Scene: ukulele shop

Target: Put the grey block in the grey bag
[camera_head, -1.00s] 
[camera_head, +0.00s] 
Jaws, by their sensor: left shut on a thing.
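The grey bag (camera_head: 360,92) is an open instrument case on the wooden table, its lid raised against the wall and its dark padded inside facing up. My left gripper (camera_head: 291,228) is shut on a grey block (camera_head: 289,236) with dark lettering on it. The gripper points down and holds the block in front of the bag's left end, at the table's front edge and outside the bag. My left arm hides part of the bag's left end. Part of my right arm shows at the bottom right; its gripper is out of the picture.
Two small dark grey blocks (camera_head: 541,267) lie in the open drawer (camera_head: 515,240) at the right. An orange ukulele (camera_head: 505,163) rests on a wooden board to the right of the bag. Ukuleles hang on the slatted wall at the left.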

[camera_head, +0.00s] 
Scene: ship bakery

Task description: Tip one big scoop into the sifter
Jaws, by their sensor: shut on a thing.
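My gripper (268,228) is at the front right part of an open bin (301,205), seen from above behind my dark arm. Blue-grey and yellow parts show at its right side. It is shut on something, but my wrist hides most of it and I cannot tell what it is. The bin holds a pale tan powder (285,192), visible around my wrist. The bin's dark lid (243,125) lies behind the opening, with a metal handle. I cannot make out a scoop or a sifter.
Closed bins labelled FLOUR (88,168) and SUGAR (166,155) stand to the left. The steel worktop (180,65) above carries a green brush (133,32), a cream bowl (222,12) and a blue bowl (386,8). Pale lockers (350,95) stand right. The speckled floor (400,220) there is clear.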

--

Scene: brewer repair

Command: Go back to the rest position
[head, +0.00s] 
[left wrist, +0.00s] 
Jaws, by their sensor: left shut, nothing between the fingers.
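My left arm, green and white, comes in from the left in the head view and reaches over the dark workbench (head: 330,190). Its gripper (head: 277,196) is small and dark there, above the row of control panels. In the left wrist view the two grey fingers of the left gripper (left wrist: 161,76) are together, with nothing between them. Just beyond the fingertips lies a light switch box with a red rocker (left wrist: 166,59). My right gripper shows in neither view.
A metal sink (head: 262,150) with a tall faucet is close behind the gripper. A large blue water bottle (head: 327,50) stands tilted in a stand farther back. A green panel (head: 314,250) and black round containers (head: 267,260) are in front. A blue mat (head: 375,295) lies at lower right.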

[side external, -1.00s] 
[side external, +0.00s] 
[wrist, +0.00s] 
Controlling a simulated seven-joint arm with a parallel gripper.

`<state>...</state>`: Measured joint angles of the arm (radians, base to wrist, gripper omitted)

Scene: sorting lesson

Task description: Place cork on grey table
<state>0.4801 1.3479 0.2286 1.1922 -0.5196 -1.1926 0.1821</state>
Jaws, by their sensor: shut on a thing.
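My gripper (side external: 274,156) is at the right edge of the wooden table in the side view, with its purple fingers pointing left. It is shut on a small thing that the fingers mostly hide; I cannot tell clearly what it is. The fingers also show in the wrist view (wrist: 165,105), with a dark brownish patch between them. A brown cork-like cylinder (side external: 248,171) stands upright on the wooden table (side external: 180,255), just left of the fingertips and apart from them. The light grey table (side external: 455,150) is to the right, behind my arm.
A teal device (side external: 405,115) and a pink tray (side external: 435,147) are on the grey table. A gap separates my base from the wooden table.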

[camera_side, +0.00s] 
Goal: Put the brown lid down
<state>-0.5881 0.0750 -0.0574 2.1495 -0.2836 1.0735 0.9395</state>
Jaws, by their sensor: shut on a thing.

--

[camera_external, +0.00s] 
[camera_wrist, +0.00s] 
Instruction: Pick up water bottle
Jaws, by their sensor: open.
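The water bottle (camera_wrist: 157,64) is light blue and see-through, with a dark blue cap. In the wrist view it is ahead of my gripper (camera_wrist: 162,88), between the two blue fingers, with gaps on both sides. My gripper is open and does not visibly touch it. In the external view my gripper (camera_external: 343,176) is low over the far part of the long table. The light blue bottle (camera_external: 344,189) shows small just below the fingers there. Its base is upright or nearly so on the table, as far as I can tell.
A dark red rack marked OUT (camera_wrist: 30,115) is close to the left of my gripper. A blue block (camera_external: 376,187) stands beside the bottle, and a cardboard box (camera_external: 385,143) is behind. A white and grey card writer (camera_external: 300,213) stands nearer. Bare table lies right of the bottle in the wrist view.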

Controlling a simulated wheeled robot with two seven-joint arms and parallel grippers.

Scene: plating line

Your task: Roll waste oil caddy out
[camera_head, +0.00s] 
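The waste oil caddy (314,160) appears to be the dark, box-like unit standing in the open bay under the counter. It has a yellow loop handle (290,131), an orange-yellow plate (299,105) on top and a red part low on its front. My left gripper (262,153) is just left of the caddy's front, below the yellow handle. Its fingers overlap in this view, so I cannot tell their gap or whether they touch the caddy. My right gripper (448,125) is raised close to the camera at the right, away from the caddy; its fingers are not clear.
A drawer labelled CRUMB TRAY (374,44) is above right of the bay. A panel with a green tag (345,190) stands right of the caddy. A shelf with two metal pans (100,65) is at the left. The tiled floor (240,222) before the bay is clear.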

### Given problem
Print only the run of lines that begins with the line containing "[side external, -1.00s]" and ends with the line containing "Scene: sorting lesson", both included, exactly as they read.

### Solution to the problem
[side external, -1.00s] 
[side external, +0.00s] 
[wrist, +0.00s] 
Controlling a simulated seven-joint arm with a parallel gripper.

`<state>...</state>`: Measured joint angles of the arm (radians, base to wrist, gripper omitted)

Scene: sorting lesson

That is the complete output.